Please Goodreads, correct the title. Camera Obscura of Ideology...It's an extraordinary book for those who want to think about contemporary photography and the way that the camera image works, what it means, all that is behind our assumptions of photography. It is particularly valuable to be read somewhere between Crary's Techniques of the Observer - and Barthes' Camera Lucida. Not for the faint-hearted, or those looking for easy answers to difficult questions. Kofman has condensed her thoughts into a small essay. The section on Nietzsche and the Painter's Chamber is possibly the finest. There is much more here than simply the idea of the camera as a metaphor for forgetting - her contribution to the discussion of fetishism is superb.

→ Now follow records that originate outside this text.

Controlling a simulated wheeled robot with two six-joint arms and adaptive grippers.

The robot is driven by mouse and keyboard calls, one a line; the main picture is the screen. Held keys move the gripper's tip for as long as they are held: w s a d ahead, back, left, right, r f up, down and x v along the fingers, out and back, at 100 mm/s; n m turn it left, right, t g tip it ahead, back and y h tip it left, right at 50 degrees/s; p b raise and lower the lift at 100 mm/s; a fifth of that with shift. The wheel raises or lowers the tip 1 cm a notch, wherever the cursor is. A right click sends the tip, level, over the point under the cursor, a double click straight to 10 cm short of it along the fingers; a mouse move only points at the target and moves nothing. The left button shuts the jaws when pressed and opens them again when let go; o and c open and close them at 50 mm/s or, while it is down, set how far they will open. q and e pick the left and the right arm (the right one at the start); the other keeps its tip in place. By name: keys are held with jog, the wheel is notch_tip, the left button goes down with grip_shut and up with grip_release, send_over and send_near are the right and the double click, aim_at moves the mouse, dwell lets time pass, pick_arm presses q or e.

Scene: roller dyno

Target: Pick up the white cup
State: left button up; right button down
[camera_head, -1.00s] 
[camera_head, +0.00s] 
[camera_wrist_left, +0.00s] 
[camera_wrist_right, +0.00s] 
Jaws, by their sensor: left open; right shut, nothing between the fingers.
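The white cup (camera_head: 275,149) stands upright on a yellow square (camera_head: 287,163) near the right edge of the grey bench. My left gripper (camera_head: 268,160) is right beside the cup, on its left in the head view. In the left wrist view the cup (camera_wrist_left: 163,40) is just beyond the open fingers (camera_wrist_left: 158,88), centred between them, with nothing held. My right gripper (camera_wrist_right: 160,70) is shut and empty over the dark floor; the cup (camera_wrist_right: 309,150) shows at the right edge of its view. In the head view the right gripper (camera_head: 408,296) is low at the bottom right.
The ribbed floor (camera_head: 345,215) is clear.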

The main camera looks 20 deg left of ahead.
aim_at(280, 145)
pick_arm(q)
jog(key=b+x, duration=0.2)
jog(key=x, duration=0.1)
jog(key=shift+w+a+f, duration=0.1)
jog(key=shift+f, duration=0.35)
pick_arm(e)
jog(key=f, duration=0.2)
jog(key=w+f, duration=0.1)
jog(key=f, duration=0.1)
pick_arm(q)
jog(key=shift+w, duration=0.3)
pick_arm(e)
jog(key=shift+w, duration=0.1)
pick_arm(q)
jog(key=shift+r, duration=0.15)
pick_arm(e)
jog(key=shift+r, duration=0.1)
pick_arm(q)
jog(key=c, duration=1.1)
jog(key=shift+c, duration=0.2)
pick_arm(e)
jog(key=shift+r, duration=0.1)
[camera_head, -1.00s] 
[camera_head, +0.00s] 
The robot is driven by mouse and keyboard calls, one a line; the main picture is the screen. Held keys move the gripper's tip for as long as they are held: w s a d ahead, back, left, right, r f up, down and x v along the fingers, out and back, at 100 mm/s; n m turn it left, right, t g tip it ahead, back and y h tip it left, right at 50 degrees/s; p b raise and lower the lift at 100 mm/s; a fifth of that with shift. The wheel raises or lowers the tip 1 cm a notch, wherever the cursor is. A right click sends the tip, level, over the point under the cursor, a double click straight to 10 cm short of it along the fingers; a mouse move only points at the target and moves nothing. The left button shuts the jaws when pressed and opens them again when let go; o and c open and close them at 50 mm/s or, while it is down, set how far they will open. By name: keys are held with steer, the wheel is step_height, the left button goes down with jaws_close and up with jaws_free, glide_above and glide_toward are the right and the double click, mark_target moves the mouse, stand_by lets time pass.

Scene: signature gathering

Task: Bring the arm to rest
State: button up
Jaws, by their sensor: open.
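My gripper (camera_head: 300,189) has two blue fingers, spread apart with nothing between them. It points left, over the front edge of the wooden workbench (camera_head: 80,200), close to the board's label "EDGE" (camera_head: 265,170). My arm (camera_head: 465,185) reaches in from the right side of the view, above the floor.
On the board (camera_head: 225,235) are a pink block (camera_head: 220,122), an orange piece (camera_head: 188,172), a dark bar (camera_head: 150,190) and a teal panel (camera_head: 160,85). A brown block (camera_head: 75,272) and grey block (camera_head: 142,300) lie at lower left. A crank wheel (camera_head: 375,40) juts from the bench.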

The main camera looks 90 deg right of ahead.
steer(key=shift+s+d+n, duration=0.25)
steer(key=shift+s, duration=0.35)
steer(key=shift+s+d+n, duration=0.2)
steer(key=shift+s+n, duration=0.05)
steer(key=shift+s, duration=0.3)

she’s obviously an extremely intelligent person, but these essays are linked together by the thin thread of one image that seem tenuous at best. my failure in reading this may have emerged from focusing too heavily on her reading of marx when people seem to be suggesting her reading of nietzsche was the strongest of the essays. ultimately, I do not feel that my understanding of ideology has been enhanced in any meaningful way by her wrangling with a single metaphor
The title is incorrect. It's called "Camera Obscura, Of Ideology." A good, brief primer into Kofman's thinking on her favorite subjects (Freud, Nietzche, Marx). Her books isolating those subjects are sturdier, but this offers an interesting take on topics she goes on to develop at greater length. Here, she approaches the camera obscura not as a technical device, but as a rhetorical tool - as metaphor - in various philosophical writings. Nietzche is given the heaviest burden here, as Kofman finds in his work an obliteration of the camera obscura as a metaphysical tool (a la metaphor for vision, recording the natural world, etc.) that maintains ideological and oppositional strategies. She shows how Nietzche generalizes the principle of the camera obscura through metaphor, and, in so doing, recognizes originary difference by bringing together/flatlining/"inverting the inversion" the metaphysical oppositions and ideological systems that Marx/Freud attempt to overcome but remain caught within. A provocative read for those interested in such things.
I know little about Sarah Kofman as a thinker other than that she was supposed to be important. The Internet is rather unhelpful in this regard, which I find annoying. The text itself is mostly just meditation on a single obscure metaphor as it's found in Marx, Freud, and Nietzsche-- three important thinkers to say the least, but rather than mining the best from these three Kofman just kind of riffs, and then fills half this slender volume with footnotes. And of the 50 or so pages where she's actually presenting her ideas, there's about 10 pages of actual value. And most of those are really questionable too.